Sunday, 25 December 2011




     1)    Vadukapuli (giant bitter lemon native to Kerala) – 1 no. (approximately 550 gm.)

     2)    Ginger – a 2 inch piece
     3)    Hot green chilies – 6 Nos.
     4)    Dry hot red chilies – 6 Nos.
     5)    Mustard seeds – ½ teaspoon
     6)    Curry leaves – 3 sprigs
     7)    Gingelly oil (sesame oil) – 3 tablespoons
     8)    Turmeric powder – 1 teaspoon
     9)    Jaggery (unrefined cane sugar) – 350 gm.

     10)     Sugar – 50 gm.
     11)     Powdered salt – 7 heaped teaspoons
     12)     Hot red chili powder – 5½ teaspoons
     13)     Vinegar – 1 ounce (30 ml.)
     14)     Asafoetida powder – ¼ teaspoon

To Cook:

          Wash the vadukapuli. Dry it with a cloth, chop it as finely as you can with a sharp knife. Take care not to accidently cut yourself since the peel of the bitter lemon can be hard as plastic and the inside can be a bit fibrous. Set aside. Peel the ginger and chop finely together with the green chilies, the red chilies and the curry leaves. Set a small pan on low heat. Tip in the jaggery together with 100 ml. of water. Stir frequently till the jaggery is fully melted. Sieve and set aside.

          Set a large flat bottom stainless steel vessel on high heat. Pour in the gingelly oil and throw in the mustard seeds. As soon as the mustard seeds are about to finish crackling, tip in the finely chopped pieces of ginger, green chilies, red chilies and curry leaves. Stir till the pieces are slightly roasted. Now tip in the chopped vadukapuli. Stir well and tip in the chili powder, the turmeric powder and the powdered salt. Stir nicely.

          Now add the melted jaggery and the sugar. Let the curry boil on high heat stirring all the time till the jaggery is reduced to a thick syrupy consistency (great care must be taken not to allow the curry to stick to the base, for if it is burnt, the only thing to do is to throw it away). Tip in the asafoetida powder. Pour in half an ounce (15 ml.) of vinegar and stir well. Switch off the heat and let cool naturally.

          Select a clean dry airtight glass jar (preferably sun-dried). Use a clean dry spoon or ladle to carefully transfer the curry into a jar. Pour the rest of the vinegar on top of the curry and put on the lid tightly. Let the curry rest for at least a day. Use a dry teaspoon to serve tiny portions of the curry as a pickle-like side dish to rice or chappatis. Handled carefully, pulincurry will remain in good condition for months. Rough handlers can of course resort to refrigeration for longer use.
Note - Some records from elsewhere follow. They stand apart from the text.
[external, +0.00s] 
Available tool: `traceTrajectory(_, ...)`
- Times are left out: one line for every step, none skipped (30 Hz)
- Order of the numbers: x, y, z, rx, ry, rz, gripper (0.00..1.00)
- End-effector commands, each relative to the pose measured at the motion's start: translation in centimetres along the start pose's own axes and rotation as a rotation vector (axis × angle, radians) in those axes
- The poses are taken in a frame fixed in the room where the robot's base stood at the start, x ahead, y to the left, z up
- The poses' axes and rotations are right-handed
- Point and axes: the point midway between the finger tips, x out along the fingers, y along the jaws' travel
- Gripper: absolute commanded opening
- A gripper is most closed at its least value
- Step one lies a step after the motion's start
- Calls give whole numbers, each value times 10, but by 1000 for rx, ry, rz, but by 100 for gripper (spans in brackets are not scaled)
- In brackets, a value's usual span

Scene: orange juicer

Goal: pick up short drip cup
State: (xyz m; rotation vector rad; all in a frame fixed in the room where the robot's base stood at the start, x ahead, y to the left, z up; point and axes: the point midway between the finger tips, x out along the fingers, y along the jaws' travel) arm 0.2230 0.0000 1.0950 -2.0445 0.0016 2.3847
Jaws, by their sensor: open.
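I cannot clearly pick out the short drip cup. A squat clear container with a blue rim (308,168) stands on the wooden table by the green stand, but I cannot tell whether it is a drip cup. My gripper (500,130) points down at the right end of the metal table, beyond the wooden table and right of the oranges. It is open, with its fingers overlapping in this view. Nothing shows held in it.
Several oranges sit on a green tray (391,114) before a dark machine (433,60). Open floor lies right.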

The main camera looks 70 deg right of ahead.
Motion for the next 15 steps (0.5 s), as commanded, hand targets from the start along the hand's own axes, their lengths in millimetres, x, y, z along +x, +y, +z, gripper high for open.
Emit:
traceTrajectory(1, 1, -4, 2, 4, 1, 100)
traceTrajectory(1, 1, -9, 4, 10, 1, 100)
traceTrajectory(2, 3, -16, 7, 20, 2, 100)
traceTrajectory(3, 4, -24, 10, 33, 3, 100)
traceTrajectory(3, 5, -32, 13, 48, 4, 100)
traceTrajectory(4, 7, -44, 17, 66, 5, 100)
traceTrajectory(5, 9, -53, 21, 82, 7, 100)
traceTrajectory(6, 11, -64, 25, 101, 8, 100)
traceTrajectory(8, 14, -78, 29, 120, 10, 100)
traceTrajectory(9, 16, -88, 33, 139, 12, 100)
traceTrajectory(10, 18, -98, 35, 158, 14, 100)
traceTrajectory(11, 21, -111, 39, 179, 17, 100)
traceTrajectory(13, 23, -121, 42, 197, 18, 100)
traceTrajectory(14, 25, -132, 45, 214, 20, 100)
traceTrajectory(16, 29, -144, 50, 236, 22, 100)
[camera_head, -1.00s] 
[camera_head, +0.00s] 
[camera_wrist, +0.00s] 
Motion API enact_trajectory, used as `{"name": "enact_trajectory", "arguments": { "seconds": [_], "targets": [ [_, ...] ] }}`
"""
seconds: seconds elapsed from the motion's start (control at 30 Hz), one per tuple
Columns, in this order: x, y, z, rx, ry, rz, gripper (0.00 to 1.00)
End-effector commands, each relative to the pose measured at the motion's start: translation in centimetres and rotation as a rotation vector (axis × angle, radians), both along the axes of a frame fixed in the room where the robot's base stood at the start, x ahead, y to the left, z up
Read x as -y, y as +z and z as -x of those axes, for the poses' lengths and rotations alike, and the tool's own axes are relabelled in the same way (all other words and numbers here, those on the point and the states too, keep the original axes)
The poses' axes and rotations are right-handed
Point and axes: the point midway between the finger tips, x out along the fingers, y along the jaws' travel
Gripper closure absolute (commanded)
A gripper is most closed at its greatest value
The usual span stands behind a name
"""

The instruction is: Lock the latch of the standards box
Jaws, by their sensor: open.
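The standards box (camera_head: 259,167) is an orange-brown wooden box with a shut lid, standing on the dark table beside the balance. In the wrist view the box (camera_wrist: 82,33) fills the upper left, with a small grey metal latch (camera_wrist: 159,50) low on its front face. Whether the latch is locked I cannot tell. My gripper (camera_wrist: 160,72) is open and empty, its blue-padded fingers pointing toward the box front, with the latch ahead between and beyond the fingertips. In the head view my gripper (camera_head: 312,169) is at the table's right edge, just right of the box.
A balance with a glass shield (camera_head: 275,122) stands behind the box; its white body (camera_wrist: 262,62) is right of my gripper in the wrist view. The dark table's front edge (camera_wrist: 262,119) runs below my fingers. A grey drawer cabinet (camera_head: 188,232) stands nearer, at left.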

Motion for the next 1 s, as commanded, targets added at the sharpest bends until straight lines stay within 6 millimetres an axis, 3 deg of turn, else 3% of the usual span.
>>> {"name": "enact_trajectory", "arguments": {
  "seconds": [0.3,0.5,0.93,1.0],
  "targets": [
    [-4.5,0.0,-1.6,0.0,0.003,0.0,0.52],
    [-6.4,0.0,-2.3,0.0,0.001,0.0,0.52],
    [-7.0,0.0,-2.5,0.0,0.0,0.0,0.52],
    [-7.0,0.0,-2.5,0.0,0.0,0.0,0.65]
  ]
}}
     1)    Do not serve to small children as they generally cannot stand the taste. Adults, especially older people, love this curry. Adventurous, brave foodies must try this rare, peculiar, unique, nearly forgotten traditional Kerala curry.

     2)    The pulincurry starts to transform to more of a jam-like consistency after 10 days. The bitter lemon pieces get candied and become tastier every passing day. A month old pulincurry is so tasty; you will find that the bitter lemon indeed is no longer bitter, but sweet.

Pulincurry after having rested for two weeks

     3)    Cleanliness and hygiene is of the utmost importance in the making and the storage of this curry. The jar and the spoon must be absolutely clean and dry. Not a drop of water must be splashed even by accident. If the curry is to last long, a used spoon should never be put back in the curry. In case that happens, the curry has to be reheated.